### Records
========================================================================

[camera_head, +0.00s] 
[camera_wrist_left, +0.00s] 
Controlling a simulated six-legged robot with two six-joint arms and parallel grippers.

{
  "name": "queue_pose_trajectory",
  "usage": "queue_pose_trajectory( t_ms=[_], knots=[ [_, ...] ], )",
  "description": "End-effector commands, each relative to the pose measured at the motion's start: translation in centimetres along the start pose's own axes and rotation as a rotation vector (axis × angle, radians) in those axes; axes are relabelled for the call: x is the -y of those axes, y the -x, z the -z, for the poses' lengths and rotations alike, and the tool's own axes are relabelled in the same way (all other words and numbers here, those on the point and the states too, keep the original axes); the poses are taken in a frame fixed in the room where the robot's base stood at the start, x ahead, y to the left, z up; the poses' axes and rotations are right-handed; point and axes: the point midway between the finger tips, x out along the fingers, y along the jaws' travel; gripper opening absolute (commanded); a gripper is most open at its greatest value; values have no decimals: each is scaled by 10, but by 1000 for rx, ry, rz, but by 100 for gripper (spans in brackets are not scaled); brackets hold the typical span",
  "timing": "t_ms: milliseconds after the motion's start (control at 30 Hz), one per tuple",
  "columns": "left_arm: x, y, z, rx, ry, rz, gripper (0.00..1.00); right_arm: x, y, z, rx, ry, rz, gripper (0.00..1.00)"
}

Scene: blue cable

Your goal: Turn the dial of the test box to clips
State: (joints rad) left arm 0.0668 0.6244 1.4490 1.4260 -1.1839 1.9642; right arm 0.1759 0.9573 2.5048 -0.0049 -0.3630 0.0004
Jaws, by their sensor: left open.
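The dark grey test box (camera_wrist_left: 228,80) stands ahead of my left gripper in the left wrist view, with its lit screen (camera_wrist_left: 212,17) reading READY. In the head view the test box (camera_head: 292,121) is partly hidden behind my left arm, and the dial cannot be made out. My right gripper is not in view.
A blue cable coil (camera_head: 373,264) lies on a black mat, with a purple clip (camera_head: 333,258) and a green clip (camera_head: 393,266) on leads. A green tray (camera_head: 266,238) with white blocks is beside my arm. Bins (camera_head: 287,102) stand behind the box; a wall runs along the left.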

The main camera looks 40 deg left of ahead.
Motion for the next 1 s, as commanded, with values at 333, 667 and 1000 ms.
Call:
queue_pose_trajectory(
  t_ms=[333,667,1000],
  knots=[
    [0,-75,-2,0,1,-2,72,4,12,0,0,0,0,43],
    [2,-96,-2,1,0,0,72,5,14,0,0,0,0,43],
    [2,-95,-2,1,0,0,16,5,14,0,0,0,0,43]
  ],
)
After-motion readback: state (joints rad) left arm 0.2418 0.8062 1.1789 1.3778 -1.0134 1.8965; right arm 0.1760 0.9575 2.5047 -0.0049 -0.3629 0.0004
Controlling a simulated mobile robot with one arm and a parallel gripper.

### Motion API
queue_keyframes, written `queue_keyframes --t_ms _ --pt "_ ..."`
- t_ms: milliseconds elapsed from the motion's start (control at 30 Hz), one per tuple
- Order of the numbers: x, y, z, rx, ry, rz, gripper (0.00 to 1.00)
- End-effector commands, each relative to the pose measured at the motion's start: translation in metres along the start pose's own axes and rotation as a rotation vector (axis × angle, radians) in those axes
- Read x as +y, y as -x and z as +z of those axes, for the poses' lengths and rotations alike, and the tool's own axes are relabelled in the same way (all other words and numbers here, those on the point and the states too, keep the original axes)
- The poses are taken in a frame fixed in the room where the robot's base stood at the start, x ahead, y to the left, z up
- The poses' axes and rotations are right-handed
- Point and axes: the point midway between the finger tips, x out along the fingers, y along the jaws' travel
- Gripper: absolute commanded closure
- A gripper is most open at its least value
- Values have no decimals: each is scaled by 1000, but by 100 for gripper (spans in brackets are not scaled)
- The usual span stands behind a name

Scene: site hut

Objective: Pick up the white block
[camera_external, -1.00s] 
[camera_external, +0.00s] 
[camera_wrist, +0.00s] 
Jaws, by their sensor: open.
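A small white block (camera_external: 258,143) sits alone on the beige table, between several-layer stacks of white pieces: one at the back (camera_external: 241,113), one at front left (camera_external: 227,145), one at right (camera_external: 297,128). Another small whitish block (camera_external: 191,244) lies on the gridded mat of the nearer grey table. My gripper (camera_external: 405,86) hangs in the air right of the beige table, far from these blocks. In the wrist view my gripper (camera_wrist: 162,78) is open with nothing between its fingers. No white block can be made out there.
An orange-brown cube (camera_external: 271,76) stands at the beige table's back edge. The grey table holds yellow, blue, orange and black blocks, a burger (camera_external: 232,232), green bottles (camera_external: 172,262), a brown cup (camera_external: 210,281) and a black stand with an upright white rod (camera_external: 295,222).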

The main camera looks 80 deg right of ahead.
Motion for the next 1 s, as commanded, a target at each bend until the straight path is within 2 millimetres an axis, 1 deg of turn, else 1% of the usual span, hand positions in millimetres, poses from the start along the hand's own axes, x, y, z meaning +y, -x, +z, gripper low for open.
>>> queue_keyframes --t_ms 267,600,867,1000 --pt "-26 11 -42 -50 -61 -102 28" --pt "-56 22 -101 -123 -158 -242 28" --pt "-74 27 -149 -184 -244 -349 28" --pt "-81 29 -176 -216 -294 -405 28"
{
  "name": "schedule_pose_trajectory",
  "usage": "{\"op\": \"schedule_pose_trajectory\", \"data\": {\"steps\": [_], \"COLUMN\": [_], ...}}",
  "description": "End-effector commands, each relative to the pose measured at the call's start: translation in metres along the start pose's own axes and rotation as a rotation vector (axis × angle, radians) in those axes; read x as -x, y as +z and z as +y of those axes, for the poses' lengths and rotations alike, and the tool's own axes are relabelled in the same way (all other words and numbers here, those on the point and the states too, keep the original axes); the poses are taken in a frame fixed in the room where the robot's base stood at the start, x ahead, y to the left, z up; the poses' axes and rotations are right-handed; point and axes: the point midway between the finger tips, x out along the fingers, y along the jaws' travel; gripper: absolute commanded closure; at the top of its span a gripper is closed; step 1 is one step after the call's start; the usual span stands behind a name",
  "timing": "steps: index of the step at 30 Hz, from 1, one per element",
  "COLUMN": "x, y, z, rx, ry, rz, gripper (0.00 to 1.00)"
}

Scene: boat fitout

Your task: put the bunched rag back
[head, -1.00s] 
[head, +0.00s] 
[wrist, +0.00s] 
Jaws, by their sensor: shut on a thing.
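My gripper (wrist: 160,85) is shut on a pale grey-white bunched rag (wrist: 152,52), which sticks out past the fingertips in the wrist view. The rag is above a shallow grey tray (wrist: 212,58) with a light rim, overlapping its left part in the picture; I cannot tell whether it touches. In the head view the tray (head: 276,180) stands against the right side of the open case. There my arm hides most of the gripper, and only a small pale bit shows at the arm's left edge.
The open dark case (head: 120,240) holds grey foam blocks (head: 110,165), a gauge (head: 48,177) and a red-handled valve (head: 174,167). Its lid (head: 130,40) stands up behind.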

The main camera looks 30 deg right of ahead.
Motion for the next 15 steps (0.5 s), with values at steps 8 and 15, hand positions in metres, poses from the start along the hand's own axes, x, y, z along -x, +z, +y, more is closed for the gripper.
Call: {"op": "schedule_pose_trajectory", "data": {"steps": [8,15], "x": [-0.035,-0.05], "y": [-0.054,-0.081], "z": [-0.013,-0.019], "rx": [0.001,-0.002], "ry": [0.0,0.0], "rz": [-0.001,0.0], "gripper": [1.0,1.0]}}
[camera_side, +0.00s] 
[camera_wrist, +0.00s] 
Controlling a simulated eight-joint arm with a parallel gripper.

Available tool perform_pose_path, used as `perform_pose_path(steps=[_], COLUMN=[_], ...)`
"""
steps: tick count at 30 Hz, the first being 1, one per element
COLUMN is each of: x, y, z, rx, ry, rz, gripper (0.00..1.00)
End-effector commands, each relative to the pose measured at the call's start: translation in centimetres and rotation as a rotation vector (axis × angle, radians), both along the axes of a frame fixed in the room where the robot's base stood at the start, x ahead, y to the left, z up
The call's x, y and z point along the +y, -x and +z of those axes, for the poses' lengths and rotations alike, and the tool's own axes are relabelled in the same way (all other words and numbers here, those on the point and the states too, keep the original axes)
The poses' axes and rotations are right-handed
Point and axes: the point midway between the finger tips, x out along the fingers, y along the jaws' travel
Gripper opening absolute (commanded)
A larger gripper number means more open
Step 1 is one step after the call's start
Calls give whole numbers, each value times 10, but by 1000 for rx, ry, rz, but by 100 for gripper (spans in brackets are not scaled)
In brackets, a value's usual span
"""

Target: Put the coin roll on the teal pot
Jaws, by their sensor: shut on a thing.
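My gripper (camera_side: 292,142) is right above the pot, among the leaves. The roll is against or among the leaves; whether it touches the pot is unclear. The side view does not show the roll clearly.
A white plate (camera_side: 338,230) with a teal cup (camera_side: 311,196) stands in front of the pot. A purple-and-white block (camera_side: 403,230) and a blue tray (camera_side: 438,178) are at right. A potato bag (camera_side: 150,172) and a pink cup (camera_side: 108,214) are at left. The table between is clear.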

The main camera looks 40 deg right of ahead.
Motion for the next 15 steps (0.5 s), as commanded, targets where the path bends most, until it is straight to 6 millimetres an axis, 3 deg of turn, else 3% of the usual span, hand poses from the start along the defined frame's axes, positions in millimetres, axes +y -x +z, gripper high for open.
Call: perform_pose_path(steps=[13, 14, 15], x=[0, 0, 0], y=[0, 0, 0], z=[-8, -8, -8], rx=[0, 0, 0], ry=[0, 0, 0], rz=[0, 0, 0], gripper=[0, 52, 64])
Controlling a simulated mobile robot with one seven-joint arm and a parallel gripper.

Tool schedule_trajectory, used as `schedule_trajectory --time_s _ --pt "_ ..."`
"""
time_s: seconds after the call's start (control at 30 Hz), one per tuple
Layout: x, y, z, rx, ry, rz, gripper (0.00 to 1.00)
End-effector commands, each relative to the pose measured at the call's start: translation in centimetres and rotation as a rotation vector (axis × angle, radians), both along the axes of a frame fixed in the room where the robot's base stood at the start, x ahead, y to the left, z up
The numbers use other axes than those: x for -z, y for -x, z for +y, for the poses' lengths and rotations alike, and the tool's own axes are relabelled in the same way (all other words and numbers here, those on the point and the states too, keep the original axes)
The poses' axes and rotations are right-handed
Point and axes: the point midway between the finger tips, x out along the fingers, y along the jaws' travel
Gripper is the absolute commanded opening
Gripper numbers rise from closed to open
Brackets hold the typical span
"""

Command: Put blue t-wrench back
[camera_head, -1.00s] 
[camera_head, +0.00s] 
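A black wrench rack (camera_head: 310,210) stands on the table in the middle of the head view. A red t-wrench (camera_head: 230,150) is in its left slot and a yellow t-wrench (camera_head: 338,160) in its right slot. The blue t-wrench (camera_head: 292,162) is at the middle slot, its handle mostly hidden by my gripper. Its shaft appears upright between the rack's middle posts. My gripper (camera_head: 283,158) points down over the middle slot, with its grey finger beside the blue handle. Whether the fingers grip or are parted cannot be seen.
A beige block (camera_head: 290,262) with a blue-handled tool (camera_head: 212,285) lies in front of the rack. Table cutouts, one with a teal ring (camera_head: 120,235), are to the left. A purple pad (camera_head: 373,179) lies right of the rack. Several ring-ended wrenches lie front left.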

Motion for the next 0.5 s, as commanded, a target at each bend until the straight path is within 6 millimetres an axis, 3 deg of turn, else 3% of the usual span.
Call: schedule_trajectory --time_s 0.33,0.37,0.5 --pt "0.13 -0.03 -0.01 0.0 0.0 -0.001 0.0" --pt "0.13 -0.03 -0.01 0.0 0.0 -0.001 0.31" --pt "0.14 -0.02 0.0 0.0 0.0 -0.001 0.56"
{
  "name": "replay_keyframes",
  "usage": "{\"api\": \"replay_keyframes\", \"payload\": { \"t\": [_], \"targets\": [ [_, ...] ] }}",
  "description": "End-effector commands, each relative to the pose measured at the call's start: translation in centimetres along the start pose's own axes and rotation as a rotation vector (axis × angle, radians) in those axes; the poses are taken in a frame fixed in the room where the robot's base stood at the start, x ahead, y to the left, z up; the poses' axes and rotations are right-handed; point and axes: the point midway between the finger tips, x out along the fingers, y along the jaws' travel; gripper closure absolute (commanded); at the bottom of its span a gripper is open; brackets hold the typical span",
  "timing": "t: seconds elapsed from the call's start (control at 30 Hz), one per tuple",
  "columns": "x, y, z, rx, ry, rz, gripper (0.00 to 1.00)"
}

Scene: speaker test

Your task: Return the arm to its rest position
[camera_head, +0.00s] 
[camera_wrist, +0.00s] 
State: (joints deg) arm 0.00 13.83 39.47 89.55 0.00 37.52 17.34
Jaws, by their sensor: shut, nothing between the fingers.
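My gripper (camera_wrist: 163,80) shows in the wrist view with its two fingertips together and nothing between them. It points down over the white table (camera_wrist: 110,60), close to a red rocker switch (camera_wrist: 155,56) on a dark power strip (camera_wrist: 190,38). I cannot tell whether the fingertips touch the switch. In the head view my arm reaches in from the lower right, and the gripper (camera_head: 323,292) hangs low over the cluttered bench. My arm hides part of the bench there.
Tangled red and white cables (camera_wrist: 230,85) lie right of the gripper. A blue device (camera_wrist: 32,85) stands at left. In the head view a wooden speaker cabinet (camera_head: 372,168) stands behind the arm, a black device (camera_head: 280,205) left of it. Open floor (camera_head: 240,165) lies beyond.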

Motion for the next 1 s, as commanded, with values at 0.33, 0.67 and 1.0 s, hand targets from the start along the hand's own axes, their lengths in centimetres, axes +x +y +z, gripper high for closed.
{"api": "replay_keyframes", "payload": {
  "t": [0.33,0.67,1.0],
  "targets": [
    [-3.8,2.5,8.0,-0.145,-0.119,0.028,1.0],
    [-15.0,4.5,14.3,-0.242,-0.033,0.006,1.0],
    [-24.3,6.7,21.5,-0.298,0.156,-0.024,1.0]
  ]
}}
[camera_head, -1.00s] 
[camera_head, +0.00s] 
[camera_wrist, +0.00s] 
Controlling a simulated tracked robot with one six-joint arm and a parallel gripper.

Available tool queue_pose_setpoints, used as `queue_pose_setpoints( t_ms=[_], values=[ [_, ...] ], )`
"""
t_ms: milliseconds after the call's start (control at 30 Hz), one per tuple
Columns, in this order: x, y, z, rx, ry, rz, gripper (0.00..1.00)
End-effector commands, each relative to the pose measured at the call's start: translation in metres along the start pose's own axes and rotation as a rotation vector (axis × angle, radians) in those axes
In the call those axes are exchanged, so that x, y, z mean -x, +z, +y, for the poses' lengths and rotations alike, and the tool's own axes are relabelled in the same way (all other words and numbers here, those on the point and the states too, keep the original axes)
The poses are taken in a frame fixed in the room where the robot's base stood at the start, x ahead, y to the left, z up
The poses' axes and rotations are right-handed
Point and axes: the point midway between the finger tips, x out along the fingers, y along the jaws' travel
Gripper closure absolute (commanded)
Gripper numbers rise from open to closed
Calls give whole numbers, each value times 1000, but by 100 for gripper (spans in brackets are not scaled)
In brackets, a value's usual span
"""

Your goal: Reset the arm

========================================================================

### The request
Across the entries, how many lines hold the word "looks"? Say only the number.

### Response
4